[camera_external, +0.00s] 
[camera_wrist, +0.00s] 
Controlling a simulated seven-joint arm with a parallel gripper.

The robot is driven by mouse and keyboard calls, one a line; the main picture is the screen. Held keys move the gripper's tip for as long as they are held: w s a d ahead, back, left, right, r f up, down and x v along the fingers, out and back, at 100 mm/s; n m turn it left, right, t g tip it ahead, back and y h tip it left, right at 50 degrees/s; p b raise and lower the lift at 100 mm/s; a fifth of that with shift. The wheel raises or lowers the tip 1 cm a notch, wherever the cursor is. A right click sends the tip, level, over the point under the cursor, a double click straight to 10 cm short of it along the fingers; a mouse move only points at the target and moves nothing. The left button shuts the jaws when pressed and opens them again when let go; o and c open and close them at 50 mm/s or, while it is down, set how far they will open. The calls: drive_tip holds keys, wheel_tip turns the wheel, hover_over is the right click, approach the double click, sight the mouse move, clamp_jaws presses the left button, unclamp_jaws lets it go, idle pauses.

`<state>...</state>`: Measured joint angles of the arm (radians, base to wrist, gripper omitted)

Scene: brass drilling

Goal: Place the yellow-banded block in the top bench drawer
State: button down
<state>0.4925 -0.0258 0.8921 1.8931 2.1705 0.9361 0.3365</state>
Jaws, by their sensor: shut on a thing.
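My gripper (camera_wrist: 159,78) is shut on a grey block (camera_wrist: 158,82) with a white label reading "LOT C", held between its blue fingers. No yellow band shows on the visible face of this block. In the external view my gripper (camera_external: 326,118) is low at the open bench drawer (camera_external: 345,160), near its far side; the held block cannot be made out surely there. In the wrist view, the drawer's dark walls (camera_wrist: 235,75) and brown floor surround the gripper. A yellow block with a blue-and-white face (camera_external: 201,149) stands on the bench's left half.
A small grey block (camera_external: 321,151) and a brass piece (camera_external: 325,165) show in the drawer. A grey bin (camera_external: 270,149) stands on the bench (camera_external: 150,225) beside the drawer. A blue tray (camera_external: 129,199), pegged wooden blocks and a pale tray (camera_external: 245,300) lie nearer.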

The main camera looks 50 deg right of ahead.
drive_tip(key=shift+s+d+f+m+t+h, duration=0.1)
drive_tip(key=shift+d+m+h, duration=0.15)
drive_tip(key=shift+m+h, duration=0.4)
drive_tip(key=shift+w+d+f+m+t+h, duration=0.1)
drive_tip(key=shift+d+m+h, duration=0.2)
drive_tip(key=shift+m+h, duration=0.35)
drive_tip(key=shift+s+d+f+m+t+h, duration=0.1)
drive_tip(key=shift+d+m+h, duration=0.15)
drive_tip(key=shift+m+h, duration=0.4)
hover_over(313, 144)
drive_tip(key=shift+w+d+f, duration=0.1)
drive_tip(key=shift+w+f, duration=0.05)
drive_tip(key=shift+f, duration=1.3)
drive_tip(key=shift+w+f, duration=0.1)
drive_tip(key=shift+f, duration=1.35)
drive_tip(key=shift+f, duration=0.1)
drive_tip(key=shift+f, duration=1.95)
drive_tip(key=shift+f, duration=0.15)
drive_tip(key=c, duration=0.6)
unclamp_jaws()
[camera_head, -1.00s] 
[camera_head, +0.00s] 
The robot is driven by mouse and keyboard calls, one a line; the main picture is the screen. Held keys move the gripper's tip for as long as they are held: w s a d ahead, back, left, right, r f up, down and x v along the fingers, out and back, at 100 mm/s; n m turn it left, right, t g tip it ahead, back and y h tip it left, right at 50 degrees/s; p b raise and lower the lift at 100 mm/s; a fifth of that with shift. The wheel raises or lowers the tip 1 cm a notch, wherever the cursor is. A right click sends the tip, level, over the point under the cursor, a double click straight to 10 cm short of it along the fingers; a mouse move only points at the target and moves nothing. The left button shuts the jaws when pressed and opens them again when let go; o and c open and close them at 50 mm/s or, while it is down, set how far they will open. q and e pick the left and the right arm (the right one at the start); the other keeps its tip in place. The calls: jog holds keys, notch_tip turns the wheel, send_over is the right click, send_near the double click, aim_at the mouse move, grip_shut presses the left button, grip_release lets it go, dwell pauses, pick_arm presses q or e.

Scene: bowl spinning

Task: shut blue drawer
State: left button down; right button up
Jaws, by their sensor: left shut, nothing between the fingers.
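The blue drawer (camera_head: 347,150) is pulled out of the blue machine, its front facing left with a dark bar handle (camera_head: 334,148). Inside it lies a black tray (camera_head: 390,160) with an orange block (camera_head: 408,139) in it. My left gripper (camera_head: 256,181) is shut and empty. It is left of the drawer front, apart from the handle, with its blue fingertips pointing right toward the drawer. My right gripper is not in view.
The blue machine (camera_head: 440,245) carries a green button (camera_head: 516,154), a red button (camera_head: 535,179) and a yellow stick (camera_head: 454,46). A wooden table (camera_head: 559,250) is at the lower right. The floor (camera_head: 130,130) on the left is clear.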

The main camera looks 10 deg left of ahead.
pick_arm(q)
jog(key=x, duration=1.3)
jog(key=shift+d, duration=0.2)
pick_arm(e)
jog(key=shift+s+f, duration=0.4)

•••

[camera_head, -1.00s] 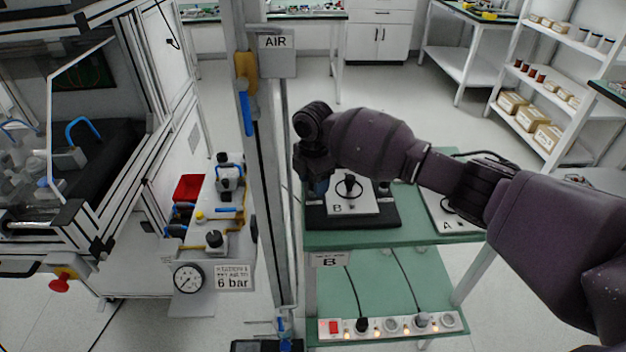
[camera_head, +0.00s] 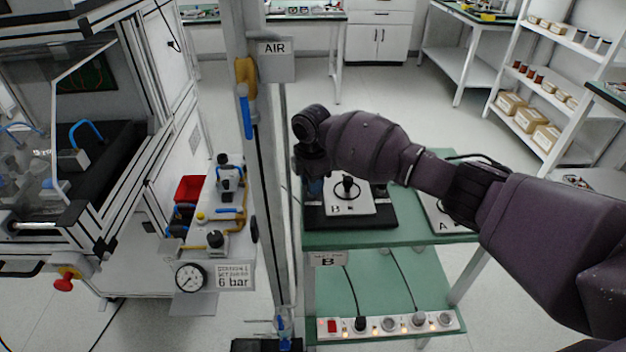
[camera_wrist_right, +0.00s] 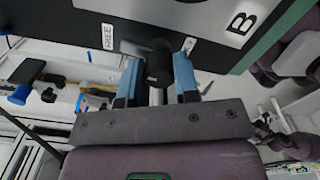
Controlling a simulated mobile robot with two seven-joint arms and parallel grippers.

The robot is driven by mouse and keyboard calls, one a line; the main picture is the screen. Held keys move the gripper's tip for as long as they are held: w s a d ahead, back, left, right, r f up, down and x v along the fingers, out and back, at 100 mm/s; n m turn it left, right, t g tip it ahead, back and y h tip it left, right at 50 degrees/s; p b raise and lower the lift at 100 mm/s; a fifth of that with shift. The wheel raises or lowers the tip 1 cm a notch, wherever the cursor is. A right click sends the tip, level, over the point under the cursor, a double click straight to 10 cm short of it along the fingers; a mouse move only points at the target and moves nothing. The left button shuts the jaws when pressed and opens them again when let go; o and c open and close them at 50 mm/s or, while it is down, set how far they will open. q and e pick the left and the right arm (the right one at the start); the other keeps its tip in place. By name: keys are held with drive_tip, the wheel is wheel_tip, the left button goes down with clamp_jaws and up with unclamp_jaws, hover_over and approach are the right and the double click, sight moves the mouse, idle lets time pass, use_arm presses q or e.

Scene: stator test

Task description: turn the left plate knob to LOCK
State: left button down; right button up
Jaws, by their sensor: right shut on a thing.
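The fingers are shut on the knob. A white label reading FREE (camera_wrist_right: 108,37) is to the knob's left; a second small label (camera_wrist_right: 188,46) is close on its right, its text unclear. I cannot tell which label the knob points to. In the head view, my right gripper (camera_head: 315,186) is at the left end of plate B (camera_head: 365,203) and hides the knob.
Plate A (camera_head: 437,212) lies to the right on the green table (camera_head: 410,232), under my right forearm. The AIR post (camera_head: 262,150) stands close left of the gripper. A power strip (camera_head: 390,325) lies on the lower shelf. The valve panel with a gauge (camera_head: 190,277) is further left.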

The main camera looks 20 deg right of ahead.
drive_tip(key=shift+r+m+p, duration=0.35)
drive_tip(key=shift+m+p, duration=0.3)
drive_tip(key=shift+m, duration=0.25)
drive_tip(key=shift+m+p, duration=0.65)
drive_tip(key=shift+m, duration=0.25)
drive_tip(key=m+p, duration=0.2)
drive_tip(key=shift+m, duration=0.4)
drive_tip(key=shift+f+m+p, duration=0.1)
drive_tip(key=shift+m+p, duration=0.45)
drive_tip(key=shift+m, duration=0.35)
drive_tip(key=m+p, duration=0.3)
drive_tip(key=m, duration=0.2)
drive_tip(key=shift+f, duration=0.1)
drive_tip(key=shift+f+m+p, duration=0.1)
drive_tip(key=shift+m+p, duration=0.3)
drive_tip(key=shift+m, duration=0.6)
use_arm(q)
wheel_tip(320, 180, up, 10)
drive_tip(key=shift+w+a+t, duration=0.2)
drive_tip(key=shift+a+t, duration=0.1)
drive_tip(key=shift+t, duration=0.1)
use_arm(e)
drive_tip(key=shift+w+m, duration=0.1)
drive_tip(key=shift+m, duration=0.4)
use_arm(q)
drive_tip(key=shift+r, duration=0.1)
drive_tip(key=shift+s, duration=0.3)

•••

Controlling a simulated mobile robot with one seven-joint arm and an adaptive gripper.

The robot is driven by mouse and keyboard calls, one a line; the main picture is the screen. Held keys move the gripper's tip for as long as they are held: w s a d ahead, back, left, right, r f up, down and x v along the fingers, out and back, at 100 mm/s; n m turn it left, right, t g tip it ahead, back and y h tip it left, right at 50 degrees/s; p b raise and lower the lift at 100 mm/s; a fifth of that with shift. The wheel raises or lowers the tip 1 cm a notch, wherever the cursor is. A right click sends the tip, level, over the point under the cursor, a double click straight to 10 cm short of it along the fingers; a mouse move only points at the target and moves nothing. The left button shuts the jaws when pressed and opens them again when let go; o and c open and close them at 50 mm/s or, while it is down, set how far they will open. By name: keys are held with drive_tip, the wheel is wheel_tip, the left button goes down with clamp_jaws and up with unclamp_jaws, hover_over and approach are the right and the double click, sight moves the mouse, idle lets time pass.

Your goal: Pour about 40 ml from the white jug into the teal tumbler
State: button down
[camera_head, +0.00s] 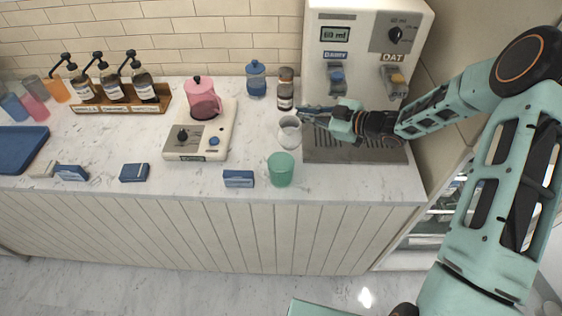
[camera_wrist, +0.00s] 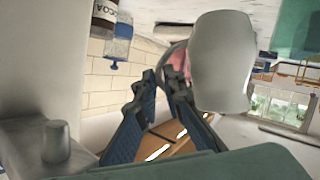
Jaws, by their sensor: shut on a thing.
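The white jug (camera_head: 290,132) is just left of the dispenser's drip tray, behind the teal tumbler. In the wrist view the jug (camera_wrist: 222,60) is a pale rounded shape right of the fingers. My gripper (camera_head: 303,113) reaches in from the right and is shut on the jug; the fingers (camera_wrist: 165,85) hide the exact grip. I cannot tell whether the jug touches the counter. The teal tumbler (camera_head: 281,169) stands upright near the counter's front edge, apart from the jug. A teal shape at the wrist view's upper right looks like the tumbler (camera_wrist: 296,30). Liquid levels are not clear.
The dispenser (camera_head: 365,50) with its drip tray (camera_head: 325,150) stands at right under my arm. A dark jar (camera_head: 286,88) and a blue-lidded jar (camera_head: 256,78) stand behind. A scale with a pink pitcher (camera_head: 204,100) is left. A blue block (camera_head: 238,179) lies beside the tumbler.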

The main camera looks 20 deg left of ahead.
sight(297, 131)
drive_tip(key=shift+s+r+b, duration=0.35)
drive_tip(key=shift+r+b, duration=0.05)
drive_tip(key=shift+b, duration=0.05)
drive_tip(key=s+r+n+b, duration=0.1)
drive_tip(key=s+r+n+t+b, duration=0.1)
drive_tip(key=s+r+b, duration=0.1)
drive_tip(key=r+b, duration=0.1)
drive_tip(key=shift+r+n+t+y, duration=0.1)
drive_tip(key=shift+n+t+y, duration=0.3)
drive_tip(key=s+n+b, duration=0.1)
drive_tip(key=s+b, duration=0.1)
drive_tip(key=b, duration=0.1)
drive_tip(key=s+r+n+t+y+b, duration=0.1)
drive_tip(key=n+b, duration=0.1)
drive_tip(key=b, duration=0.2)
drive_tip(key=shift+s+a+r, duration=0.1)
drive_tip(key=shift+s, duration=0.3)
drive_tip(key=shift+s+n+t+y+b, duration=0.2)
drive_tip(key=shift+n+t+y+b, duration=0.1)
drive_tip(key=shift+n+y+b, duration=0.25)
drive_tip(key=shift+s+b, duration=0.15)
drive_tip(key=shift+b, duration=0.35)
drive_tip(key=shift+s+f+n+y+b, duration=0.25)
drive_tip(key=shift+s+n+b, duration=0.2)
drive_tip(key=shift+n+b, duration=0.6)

•••

#### EXERCISE BRIEF:
Give back only a number, the number of lines where the string "Scene" occurs.

#### EXERCISE ANSWER:
3